仁左衛門様まで5センチ

片岡仁左衛門と坂東玉三郎
休演が明けて

今月も待ちに待った「仁左玉」歌舞伎「与話情浮名横櫛」(よわなさけうきなのよこぐし)、いわゆる「お富与三郎」を観てきました。この二人での上演は18年ぶりとのことです。

本来は昨年6月に予定されていましたが、仁左衛門様の帯状疱疹のために演目を変えての興行でした。また、今月も仁左衛門様の体調不良により、3日間、夜の部が休演になりました。この日、チケットを持っていた方はどんなにか残念だったことでしょう。

当日も心配で心配で、歌舞伎座に向かいながら、頻繁にネットニュースを検索し、また中止になっていないか確認しながら行きました。歌舞伎座の入場が始まっているのを見た時はホッとしました。

階段が目の前に

歌舞伎座の大道具階段
コロナ対策もだいぶ緩和され、今回は「木更津海岸見染の場」で、仁左衛門様が亀蔵さんと「客席降り」をするという情報を得ていました。実際どこを歩くかは知らなかったのですが、幕が上がる直前に、スタッフの方が私のすぐ目の前に舞台から階段を下ろして設置しました。

「え~。うそ~。ドキドキ。」私はニヤニヤが止まりませんでした。周辺の人たちはその階段の意味に気付いていない様子でした。実際に芝居の中で、仁左衛門様が階段を下り始めてから、初めて周りの人たちが歓喜の声を上げました。

私の席は今回はかなり前方の通路側でした。まさに仁左衛門様が私の横を衣擦れの音まで聞かせながら歩いて行きました。その距離は過去最接近の5センチ先です。

歌舞伎座座席表
途中、亀蔵さんとのやり取りは「木挽町では歌舞伎座10周年で賑わっているらしいね。昼夜両方見ると良いことがあるらしいよ。」でした。場内ウットリ、そして大拍手。

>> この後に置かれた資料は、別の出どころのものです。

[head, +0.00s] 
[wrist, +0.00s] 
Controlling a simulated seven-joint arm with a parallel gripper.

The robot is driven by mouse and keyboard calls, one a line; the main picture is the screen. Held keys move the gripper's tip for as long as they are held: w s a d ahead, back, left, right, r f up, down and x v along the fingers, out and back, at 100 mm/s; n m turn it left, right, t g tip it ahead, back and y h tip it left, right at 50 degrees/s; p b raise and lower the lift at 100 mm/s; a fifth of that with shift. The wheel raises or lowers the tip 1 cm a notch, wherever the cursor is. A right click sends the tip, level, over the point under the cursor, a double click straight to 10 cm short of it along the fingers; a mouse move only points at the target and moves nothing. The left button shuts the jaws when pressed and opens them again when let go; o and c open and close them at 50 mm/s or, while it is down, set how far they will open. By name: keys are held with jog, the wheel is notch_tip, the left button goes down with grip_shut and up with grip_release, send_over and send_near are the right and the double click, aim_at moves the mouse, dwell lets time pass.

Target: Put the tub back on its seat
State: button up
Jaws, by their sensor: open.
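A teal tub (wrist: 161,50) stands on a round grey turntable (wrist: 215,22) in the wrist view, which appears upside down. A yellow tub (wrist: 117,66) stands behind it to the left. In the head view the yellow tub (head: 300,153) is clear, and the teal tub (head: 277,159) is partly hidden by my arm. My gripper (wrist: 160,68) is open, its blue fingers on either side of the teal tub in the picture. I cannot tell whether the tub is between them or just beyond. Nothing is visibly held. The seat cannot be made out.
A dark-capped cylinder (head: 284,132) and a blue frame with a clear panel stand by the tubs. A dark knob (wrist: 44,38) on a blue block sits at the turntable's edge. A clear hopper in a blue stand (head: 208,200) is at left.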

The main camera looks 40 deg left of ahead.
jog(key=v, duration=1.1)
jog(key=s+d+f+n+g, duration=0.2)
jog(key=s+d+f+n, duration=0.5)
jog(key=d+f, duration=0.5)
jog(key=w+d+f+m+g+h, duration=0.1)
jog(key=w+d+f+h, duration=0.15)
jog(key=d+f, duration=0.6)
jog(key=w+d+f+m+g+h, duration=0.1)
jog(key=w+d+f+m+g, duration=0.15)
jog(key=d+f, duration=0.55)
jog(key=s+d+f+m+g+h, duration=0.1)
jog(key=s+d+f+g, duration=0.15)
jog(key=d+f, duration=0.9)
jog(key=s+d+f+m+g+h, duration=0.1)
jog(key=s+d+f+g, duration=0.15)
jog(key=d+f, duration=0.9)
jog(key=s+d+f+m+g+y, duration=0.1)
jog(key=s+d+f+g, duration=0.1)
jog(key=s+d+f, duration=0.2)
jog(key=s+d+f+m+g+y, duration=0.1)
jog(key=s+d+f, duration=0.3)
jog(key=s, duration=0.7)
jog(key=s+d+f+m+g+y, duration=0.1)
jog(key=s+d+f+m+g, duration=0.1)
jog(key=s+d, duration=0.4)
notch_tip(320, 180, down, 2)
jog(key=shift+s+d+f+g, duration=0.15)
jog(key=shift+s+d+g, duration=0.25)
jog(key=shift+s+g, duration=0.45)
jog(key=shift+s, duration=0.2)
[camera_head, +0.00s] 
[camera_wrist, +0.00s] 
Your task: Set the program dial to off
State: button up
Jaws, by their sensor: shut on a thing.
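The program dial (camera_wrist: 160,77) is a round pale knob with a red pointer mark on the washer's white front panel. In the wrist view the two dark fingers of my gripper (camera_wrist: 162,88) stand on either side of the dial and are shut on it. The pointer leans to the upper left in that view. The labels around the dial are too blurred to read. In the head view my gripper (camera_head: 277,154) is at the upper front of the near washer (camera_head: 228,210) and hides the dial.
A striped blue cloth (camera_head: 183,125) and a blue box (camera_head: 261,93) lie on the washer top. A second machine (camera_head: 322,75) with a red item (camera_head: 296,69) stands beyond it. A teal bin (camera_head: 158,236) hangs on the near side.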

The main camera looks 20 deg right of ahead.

確認したところ、昼の部のチケットの売れゆきがあまりよくないようでした。参考までに座席表で歩くルートをご紹介しておきます。

二人の世界

「木更津海岸見染の場」からまさに二人の世界でした。「姿よし」の二人が出会いの場面を細やかに美しく演じていきます。
片岡仁左衛門と坂東玉三郎

「赤間別荘の場」では、お互いの気持ちを確かめ合い、お富主導で寝屋に入り、自ら帯を解くところまで見せてくれます。私の席からは透かしの襖の中がある程度見えるようになっていましたが、これは3階席でも見えていたのでしょうか?「桜姫東文章」にも並ぶ、濡れ場でした。

クライマックスの「源氏店の場」。
湯上りの玉三郎様が、鏡に向かって化粧をしながら場面が進みます。丁度玉三郎様の顔が私の席の方に向かっていたので、じっくり拝ませていただきました。

或る妾(お富とは知らずに)に金をせびりに来た与三郎が、寄りかかりながら成り行きを見守る姿、あぐらをかいて背中を見せてキセルを吹かす姿。どれも仁左衛門様にしか出せない色気ですね。

私の大好物「仁左様のすね」も最後に見せていただき、眼福でした。
後半には、もうこの二人の「お富与三郎」は最後かもしれないと、涙が出ました。仁左衛門様の体調が何より心配です。毎回毎回、これが最後と思って見つめています。
左團ちゃんの体調も心配です。早くお元気になられますように。。。